The view from the kitchen

From our kitchen window, a mass of white blooms shows from behind three huge maples at the forest’s edge. This is the old, dependable Delaware Valley White azalea (below) planted thirty years ago, and now it spreads ten feet or more in deep shade. Through most of the year it is hardly noticed except that the shrub guides neighborhood kids around its girth on their trail through our narrow sliver of forest.

Delaware Valley White is the last of traditional azaleas remaining in the garden. Other azaleas faded with lacebug and with intolerance to clay soil, but Delaware Valley grows vigorously in the shade of tulip poplars and swamp maples.

There is nothing extraordinary about this white azalea, but my wife and I look forward to viewing a procession of blooms as we peruse the morning’s news in the kitchen on Sunday mornings. Magnolias in March transition to serviceberry (Amelanchier), then to the silverbell (Halesia), a wide spreading Maresi viburnum (Viburnum plicatum tomentosum ‘Mariesii’, below), and now the Delaware Valley azalea. Of course, there are many more flowers in the garden, and May is the garden at its prime.

Branches of Maresi viburnum arch over the pond at the base of the stream that starts just below the kitchen window.

I am quite pleased with the various orchids in the garden, though disappointed that a pink flowered lady slipper did not return after putting on a glorious show a year ago. While the demands of lady slippers are still somewhat mysterious to me, two yellow flowered lady slippers (Cypripedium parviflorum, below) are blooming with two others still too young, but with excellent growth.

Yellow lady slipper

Both calanthe (Calanthe discolor, above) and Chinese ground orchids (Bletilla striata, below) are easy, and both have spread enough that I’ve dug and shared divisions for our sons’ gardens. I don’t recall where these were purchased, but they are found occasionally in the garden centers and readily from online sources. While lady slippers can be prohibitively expensive, the ground orchids are only moderately pricey. But, the initial investment is paid back in multiples by plants that expand noticeably each year.

The various Chinese ground orchids in the garden are budded and ready to flower in the next week

Native Putty Root (Aplectrum hyemale), cranefly (Tipularia discolor), and showy orchids (Galearis spectabilis, below) are more particular. Squirrels dug up the small colony of craneflies in autumn, but the showy orchids return for their third year so I must have stumbled upon the correct formula.
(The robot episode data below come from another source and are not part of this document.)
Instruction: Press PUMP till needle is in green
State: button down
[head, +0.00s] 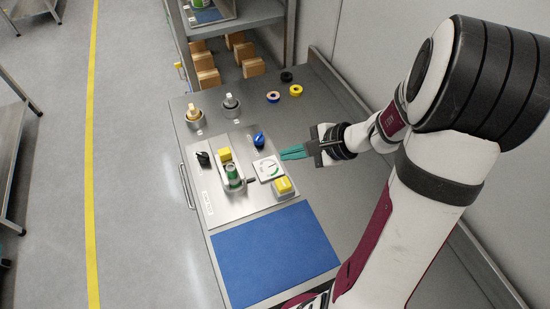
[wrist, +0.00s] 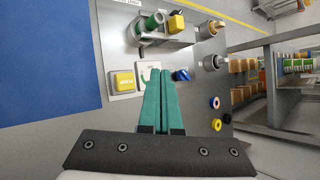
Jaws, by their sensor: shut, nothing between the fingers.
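The yellow button (head: 283,186) sits on a pale box at the panel's lower right. It also shows in the wrist view (wrist: 122,81), with lettering too small to read surely. The white gauge (head: 267,168) lies just beyond it; its green arc shows, but the needle's reading is too small to tell. In the wrist view my fingers partly hide the gauge (wrist: 144,75). My gripper (head: 283,154) has teal fingers, shut and empty. It hangs over the right side of the panel, near the gauge and blue knob (head: 259,140), apart from the yellow button.
A green cylinder (head: 233,175), a second yellow block (head: 225,154) and a black knob (head: 203,158) stand on the panel. Two knobbed posts (head: 194,116) (head: 231,105) are behind. Tape rolls (head: 295,90) lie farther back. A blue mat (head: 275,254) is clear in front.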

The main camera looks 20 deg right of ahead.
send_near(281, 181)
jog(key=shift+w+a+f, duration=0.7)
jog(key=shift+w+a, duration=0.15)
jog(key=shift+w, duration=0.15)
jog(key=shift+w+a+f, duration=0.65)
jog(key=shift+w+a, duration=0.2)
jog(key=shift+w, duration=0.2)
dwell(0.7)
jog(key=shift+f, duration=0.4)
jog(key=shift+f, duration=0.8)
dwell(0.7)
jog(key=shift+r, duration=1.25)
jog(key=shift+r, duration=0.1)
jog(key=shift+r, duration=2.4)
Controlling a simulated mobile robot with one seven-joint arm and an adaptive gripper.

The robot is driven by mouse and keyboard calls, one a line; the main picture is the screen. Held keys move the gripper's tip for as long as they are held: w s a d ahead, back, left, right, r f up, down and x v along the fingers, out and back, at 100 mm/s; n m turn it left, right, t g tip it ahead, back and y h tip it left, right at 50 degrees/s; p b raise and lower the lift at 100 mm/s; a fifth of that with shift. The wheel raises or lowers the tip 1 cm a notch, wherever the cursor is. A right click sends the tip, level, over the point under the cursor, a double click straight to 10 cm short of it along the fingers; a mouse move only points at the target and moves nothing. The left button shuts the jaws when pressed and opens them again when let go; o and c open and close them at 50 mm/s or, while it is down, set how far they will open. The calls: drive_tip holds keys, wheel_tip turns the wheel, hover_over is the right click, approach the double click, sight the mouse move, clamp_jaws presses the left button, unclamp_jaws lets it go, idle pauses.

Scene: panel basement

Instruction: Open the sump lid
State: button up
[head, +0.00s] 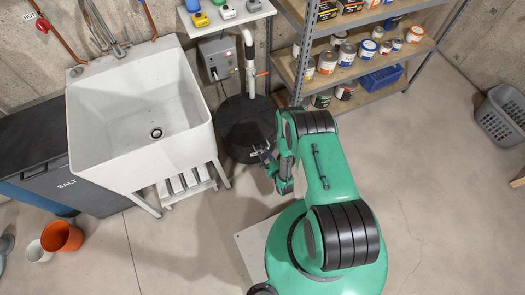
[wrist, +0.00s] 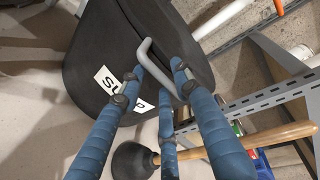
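The sump lid (head: 240,132) is a black round cover on the floor to the right of the white sink, and it looks flat and closed. In the wrist view the black lid (wrist: 95,50) carries a white label partly reading "SUMP" and a grey bar handle (wrist: 148,52). My gripper (head: 262,152) is at the lid's front right edge. In the wrist view my gripper's (wrist: 157,72) blue fingers are spread, with the handle showing between their tips. I cannot tell whether any finger touches the handle. Fingers hide part of the label and handle.
A white pipe (head: 249,70) rises behind the lid. The utility sink (head: 140,110) stands left, and a metal shelf with cans (head: 360,65) stands right. A plunger (wrist: 133,160) shows near my fingers in the wrist view.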

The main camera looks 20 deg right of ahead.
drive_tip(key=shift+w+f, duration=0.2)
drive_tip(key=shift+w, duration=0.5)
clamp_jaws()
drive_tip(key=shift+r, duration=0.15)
All orchids are planted prominently, and though none can be seen from the kitchen window, their flowers are worth the stroll.

2 Comments Add yours

  1. Chuck says:

    I love my Delaware white azalea but it is annual battle keeping the deer from eating them

    1. Dave says:

      Deer are a problem with other azaleas but for whatever reason not Delaware White. Much of it is taller than deer prefer.